Customers range from architects, designers and craftsmen to the Arizona-Sonora Desert Museum, Tubac Golf Resort and Spa, and San Xavier del Bac, for its restoration work.
Stop by their showroom for an idea of some of the items they can produce - furniture to cutting boards.
Details
Tumacacori Mesquite Sawmill and Gallery (www.mesquitedesign.com) is open to the public, 9 a.m.-5 p.m. Monday-Saturday. Closed Sundays. 2007 E. Frontage Road. 1- 520-398-9356.
Other spots to visit
• Tumacacori Outpost and Antiques. Operated by former California antique dealers Jessica and Leandro Ramirez, the store is crammed with antiques and bric-a-brac. Open 11 a.m.-5 p.m. Tuesday-Sunday. 1892 E. Frontage Road. 1-520-398-9626.
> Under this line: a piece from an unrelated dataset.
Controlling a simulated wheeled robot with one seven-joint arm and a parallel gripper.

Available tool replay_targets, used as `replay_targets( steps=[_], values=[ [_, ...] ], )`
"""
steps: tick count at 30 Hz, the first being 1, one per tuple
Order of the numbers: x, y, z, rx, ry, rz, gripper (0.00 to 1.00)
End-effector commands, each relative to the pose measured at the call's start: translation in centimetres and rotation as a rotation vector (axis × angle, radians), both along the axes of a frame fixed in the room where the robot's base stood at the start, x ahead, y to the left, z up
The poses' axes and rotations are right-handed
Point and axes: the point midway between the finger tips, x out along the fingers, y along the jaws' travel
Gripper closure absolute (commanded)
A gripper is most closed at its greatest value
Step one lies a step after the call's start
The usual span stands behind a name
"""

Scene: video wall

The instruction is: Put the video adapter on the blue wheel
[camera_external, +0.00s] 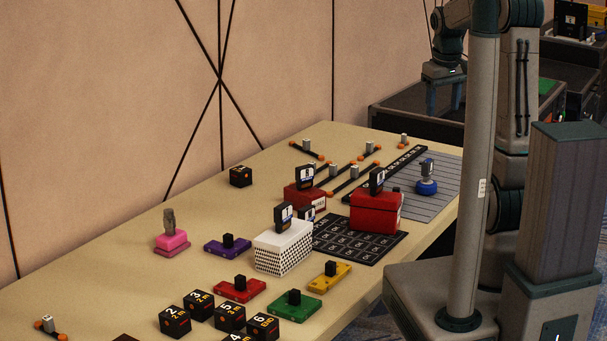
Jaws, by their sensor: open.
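The blue wheel (427,188) lies on the grey slatted mat at the far right of the table. A small grey-and-dark piece (427,167) stands upright on it; I cannot tell what it is. Several dark upright pieces with pale and blue labels stand on boxes, one on the white box (285,215), one on the front red box (377,180) and one on the rear red box (307,175). I cannot tell which piece is the video adapter. My gripper (444,104) is open and empty, pointing down, high up and apart from these things.
A white patterned box (283,249) and a red box (376,213) stand around a black grid mat (345,246). Coloured blocks with black knobs, black numbered cubes and a pink stand (172,243) fill the nearer table. Short bars with orange ends lie at the back. The table's left side is mostly clear.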

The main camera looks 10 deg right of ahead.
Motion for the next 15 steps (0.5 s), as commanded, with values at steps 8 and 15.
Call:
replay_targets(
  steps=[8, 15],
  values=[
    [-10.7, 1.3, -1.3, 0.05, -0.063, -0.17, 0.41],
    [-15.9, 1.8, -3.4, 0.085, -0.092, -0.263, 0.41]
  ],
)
• Tumacacori Mission Restaurant. Here 23 years, the restaurant offers fresh Greek food as well as Mexican specialties. Most popular dish: the moussaka. Open 11:30 a.m.-8 p.m. Tuesday-Sunday. Closed Mondays. 1896 E. Frontage Road. 1-520-398-9038.
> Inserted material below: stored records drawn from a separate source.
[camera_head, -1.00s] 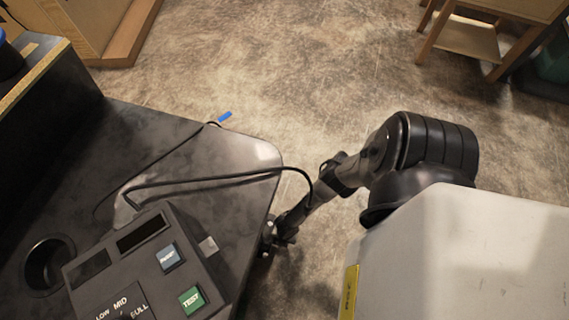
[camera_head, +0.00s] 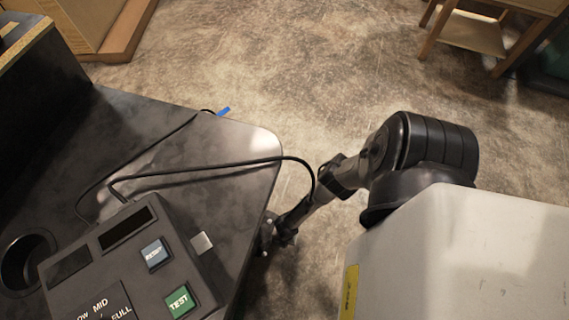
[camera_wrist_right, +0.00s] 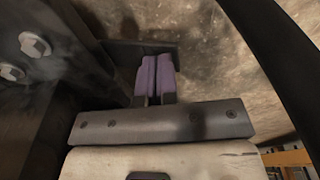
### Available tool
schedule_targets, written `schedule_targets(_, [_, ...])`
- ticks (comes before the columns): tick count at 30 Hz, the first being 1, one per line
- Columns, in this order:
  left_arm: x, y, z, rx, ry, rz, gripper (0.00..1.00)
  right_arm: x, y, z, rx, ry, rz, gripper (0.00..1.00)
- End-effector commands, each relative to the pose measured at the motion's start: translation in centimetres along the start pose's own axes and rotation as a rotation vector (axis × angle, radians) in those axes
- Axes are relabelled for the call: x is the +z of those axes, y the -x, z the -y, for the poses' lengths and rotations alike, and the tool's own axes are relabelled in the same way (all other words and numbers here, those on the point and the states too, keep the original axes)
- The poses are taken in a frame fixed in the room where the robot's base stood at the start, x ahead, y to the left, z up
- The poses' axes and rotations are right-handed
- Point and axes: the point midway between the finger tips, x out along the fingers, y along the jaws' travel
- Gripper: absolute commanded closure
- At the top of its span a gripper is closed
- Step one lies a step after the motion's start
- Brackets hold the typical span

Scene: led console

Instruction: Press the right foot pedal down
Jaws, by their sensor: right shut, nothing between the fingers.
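My right gripper (camera_wrist_right: 155,80) shows purple fingertips in the right wrist view. They are pressed together with nothing between them and point down toward the floor. A dark flat piece (camera_wrist_right: 125,52) lies just behind and beside the fingertips; it may be a foot pedal, but I cannot tell which one or whether the fingers touch it. In the head view my right arm reaches down past the table's right edge, and its fingertips are hidden there. No pedal shows clearly in the head view. My left gripper is in neither view.
The dark table (camera_head: 225,150) carries a console (camera_head: 130,260) with blue RESET (camera_head: 155,253) and green TEST (camera_head: 180,301) buttons. A black cable (camera_head: 230,165) loops off its edge near my arm. A dark bolted structure (camera_wrist_right: 60,60) stands left of the fingers. Open floor (camera_head: 300,70) lies beyond.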

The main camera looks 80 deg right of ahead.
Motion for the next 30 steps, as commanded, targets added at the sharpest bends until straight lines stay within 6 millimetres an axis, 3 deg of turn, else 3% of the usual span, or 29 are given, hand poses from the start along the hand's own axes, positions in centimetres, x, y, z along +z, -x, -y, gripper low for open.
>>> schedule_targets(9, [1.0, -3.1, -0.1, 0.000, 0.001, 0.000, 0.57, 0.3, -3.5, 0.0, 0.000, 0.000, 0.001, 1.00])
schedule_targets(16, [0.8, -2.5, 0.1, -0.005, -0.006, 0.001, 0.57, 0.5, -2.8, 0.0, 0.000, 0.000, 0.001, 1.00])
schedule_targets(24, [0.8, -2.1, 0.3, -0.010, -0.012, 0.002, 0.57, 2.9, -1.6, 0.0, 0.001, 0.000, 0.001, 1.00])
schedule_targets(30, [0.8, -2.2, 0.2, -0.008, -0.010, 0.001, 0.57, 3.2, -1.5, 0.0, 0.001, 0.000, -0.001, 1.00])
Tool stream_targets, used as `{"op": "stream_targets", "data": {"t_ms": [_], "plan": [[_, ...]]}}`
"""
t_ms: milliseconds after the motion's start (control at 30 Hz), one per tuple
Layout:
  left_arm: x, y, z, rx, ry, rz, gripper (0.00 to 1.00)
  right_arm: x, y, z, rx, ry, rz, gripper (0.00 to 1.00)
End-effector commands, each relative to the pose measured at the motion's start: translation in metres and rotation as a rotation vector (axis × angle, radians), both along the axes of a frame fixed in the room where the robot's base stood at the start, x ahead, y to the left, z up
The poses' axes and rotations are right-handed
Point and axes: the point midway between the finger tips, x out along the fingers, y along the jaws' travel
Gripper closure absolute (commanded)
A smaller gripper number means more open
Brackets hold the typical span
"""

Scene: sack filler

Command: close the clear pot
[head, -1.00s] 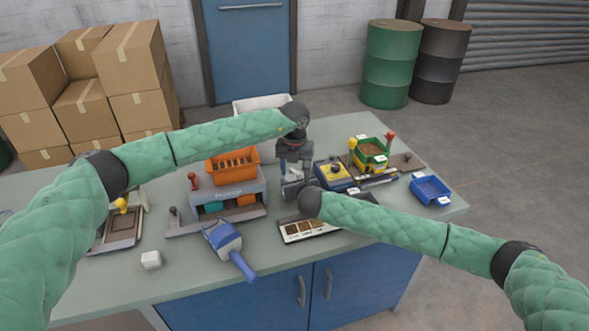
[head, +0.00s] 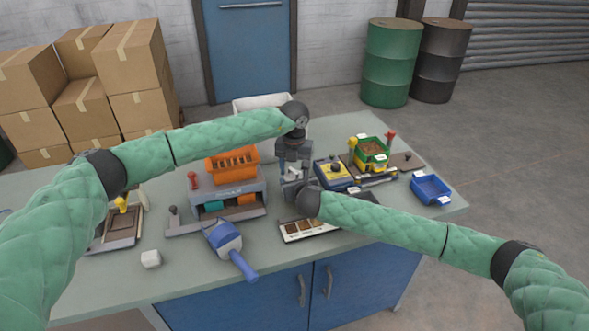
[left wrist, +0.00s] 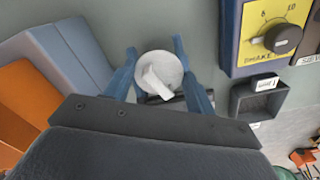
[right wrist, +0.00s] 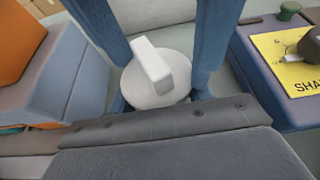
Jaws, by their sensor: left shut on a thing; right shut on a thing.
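A round pale lid (left wrist: 158,72) with a raised white bar across its top shows in the left wrist view, and the lid (right wrist: 155,78) also shows in the right wrist view. The clear pot's body is mostly hidden under the lid and behind the grippers. My left gripper (head: 291,160) comes down from above, its blue fingers (left wrist: 157,68) on either side of the lid. My right gripper (head: 291,189) is low beside it, with its fingers (right wrist: 158,98) around the same piece. Both grippers are shut on it; exact contact is hard to tell.
An orange hopper machine (head: 232,180) stands to the left and a yellow-panel dial box (head: 331,172) to the right. A sample tray (head: 303,230) and a blue scoop (head: 226,240) lie in front. A blue bin (head: 431,188) is at the right.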

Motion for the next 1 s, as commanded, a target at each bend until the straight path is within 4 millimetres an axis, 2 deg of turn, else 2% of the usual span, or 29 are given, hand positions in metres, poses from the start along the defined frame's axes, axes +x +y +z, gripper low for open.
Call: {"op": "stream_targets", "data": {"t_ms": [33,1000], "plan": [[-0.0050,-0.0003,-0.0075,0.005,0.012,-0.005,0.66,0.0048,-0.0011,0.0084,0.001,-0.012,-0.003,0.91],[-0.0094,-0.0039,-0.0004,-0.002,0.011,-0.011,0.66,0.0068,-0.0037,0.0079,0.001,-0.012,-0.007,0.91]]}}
• Lily's Home and Garden. Four years ago, owner Lyle Collister sold the Santa Rita Lodge in Madera Canyon and rented a studio to paint in Tumacacori. That studio is now Lily's Home and Garden, offering original paintings, floral designs and local handcrafted items. 1932 E. Frontage Road. Open 11 a.m.-4 p.m. Tuesday-Saturday. Call for summer hours: 1-520-398-3134.
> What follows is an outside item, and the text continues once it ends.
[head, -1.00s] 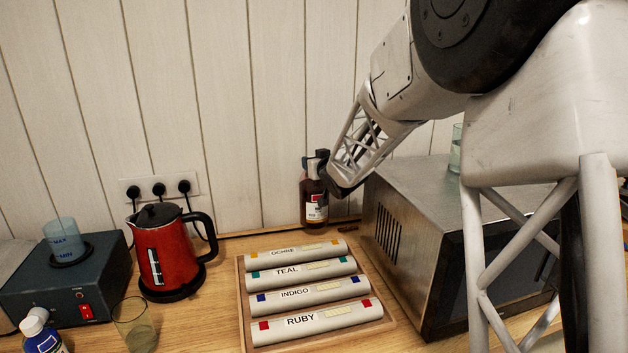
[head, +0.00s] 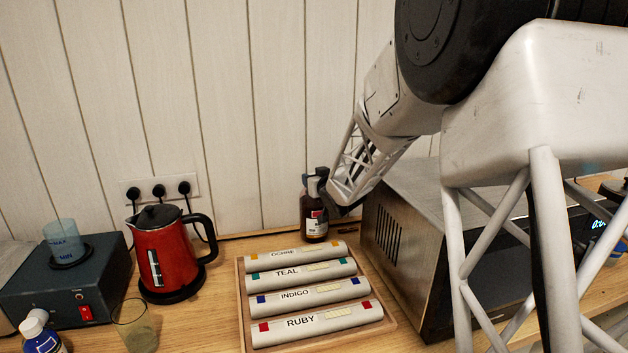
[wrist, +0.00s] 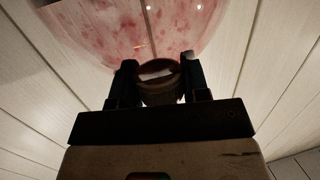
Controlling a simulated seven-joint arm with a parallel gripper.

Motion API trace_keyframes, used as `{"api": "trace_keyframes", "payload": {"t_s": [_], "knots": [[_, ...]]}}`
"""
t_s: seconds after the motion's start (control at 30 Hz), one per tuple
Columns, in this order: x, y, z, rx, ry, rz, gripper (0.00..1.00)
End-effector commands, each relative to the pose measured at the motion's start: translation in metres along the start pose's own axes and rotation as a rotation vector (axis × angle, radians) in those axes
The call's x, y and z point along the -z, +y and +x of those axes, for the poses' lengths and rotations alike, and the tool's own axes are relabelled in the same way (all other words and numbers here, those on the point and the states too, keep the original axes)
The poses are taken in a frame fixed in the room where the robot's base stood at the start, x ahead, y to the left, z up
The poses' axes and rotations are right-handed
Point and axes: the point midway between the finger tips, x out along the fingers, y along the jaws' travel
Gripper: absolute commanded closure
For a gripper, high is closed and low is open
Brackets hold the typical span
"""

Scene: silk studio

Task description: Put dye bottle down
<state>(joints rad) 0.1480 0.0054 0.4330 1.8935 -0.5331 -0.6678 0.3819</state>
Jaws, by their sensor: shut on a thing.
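The dye bottle (head: 314,228), dark brown with a red and white label, is upright behind the tray of rolls in the head view. My gripper (head: 321,183) is shut on its upper part. In the wrist view, my gripper's two dark fingers (wrist: 160,82) flank a round dark neck or cap. A large pink-stained surface (wrist: 150,28) fills the top of that view; I cannot tell what it is. The bottle's base is close to the wooden counter (head: 225,262); whether it touches is not clear.
A wooden tray (head: 241,300) with several labelled rolls lies just in front. A metal oven-like box (head: 385,240) stands close on the right. A red kettle (head: 170,255) stands left, with bare counter between it and the tray. The panelled wall (head: 260,120) is behind.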

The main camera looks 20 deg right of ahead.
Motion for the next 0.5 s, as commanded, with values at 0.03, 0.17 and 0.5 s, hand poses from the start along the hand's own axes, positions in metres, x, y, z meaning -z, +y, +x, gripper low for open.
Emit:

• The Spanish Horse Gift Gallery. Offers Mexican pastries and coffee, as well as Mexican furniture, Talavera pottery and Southwestern jewelry. Open 10 a.m.-5 p.m. daily. 1890 E. Frontage Road. 1- 520-398-2557.
Did you know
More than 90,000 adobe blocks were used to build the Franciscan church at Tumacácori between 1800 and 1822.
Info available
A 15-minute video is available in the museum, as well as a self-guiding tour book. Hours are 9 a.m.-5 p.m. daily. Admission is $3, ages 16 and older. 1891 E. Frontage Road. 1-520-398-2341.